## Supplied material
────────────────────

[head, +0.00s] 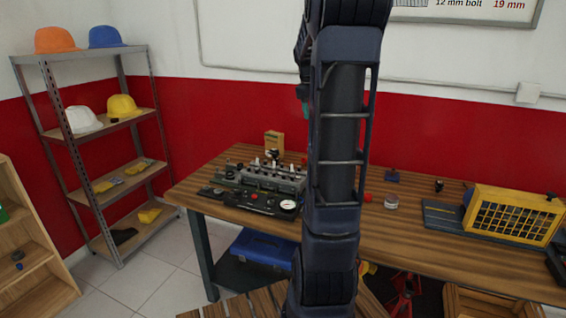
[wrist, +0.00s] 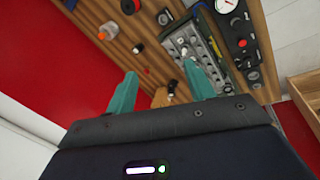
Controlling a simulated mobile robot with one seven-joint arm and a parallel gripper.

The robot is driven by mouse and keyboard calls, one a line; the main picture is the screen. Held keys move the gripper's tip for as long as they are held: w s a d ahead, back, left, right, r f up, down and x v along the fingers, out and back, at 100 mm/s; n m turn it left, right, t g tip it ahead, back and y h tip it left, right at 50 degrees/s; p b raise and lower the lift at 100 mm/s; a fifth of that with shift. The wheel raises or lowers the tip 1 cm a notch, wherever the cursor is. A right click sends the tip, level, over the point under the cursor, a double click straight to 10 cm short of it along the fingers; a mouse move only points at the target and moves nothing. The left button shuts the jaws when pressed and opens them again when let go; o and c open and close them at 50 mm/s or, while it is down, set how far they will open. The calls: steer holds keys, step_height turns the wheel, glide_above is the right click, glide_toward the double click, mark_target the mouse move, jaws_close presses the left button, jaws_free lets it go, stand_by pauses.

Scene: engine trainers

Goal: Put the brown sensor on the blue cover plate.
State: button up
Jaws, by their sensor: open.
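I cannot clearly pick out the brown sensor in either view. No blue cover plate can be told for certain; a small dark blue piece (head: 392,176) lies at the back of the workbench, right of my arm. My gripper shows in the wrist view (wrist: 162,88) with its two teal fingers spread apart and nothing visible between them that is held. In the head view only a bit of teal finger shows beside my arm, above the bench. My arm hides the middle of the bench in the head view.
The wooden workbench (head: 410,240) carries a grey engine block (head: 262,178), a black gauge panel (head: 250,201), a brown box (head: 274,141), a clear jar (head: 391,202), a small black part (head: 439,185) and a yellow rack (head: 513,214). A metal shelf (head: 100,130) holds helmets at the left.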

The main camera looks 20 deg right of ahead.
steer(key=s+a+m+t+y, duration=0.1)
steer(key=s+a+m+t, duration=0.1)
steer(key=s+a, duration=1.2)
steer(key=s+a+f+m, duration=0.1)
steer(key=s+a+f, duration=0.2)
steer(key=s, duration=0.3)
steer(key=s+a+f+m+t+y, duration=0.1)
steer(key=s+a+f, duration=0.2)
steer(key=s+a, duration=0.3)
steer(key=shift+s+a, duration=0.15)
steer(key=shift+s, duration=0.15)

────────────────────

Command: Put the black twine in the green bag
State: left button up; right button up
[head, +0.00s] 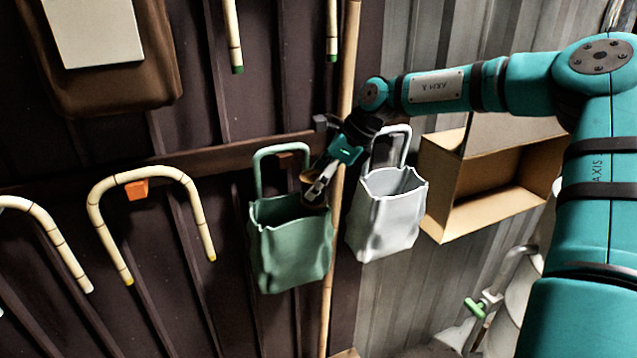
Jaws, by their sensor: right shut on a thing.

────────────────────

## Given instruction
Search the entries for "State" and copy out each line that has it.

## The result
State: button up
State: left button up; right button up

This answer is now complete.